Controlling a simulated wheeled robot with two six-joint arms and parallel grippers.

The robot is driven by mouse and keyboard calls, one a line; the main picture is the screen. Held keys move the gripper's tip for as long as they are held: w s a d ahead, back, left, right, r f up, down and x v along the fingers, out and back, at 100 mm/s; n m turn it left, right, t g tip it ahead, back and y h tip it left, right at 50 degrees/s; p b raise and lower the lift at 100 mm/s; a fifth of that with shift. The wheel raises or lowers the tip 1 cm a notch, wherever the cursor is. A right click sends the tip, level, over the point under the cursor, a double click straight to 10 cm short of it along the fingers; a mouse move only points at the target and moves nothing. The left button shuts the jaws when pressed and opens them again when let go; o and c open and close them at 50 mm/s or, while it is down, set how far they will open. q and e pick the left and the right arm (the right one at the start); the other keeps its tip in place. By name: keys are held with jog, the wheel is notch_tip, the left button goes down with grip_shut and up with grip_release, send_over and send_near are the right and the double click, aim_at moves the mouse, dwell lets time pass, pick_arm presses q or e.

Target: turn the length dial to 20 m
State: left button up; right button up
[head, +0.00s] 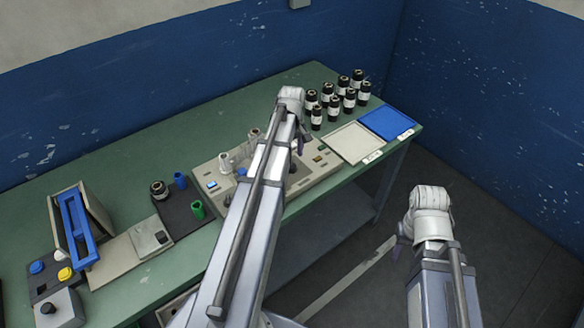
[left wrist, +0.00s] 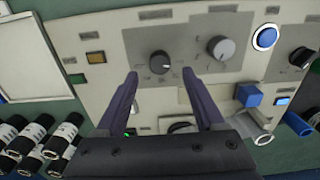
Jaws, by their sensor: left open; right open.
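The grey control panel (head: 215,185) lies on the green table, largely hidden by my left arm in the head view. In the left wrist view, a dark round dial (left wrist: 160,63) with a light pointer mark sits on a panel plate, and a grey knob (left wrist: 221,47) is to its right. The scale labels are too small to read, so I cannot tell which is the length dial. My left gripper (left wrist: 160,74) is open, its fingertips on either side of the dark dial, apart from it in the picture. My right gripper (head: 398,247) is off the table's front side, its fingers barely visible.
Several dark rolls (head: 338,98) stand at the back right, near a white tray (head: 352,143) and a blue tray (head: 387,122). The panel also carries a blue round button (left wrist: 265,38) and another black knob (left wrist: 301,57). A blue-framed device (head: 76,228) stands at left.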

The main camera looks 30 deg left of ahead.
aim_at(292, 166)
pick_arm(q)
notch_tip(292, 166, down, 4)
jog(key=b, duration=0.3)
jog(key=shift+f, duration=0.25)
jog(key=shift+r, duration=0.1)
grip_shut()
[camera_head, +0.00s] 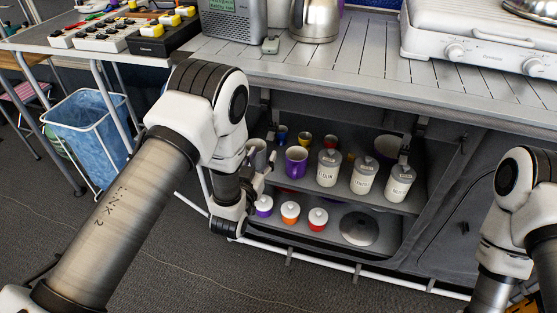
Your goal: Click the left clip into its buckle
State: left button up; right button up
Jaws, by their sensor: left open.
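A short strap with a small fitting (265,98) hangs at the upper left of the open cupboard front, under the counter edge. I cannot tell whether it is the left clip or its buckle. A similar dark strap with a fitting (404,146) hangs further right. My left gripper (262,168) is open at the left side of the shelf opening, below the left strap and apart from it. My arm hides part of this side, and any mating part there. My right arm comes down at the right edge; its gripper is not visible.
Canisters (329,167), a purple cup (296,162) and lidded jars (290,212) stand on the shelves close to my left gripper. A white rail (330,265) runs below. The counter (350,65) overhangs above, with a kettle (314,18) and stove (480,45).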

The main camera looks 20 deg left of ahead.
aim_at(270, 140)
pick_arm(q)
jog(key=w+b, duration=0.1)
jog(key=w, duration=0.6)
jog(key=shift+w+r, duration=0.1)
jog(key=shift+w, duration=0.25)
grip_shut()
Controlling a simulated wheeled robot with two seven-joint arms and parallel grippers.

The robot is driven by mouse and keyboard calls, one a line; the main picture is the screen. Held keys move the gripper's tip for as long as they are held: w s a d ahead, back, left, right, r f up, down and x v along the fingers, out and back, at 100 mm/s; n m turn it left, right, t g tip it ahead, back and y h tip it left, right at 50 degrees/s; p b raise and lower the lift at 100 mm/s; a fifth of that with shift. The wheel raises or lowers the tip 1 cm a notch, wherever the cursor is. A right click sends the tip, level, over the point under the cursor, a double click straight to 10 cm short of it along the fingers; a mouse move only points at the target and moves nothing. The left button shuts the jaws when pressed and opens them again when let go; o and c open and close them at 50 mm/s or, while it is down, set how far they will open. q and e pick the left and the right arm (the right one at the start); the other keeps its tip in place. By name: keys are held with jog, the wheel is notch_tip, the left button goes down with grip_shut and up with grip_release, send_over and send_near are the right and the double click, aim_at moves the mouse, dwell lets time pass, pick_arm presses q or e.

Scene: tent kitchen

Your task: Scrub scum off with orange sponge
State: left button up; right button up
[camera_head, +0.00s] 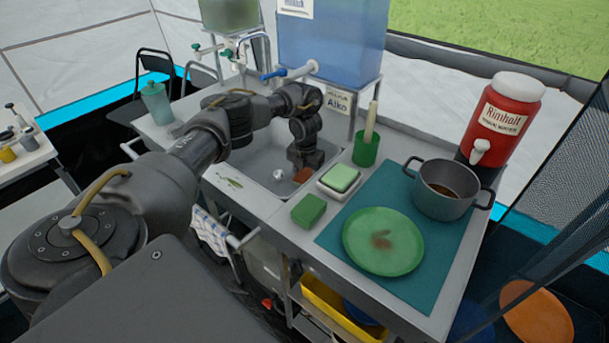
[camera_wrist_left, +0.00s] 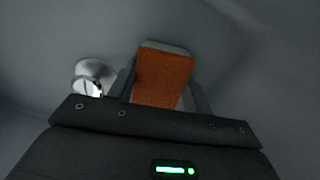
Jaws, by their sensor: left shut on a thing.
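The orange sponge (camera_wrist_left: 162,78) is held between the fingers of my left gripper (camera_wrist_left: 160,92) in the left wrist view. Its far edge shows a grey layer. In the head view my left gripper (camera_head: 305,168) reaches down into the grey sink basin (camera_head: 262,152), and a small part of the orange sponge (camera_head: 302,175) shows beside it. The sink drain (camera_wrist_left: 92,72) is left of the sponge in the wrist view. A greenish scum patch (camera_head: 230,182) lies on the counter at the sink's front left edge. My right gripper is not in view.
A green sponge (camera_head: 309,210) and a soap dish (camera_head: 339,181) with a green block stand right of the sink. A green plate (camera_head: 383,241) with a brown stain and a grey pot (camera_head: 447,188) stand on the teal mat (camera_head: 335,238). Taps overhang the sink.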

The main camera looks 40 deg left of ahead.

▬▬▬▬▬▬▬▬▬▬

Gather up every line from the listing above in which the word "grippers" occurs.

-- RESPONSE FOR THIS EXERCISE --
Controlling a simulated wheeled robot with two six-joint arms and parallel grippers.
Controlling a simulated wheeled robot with two seven-joint arms and parallel grippers.

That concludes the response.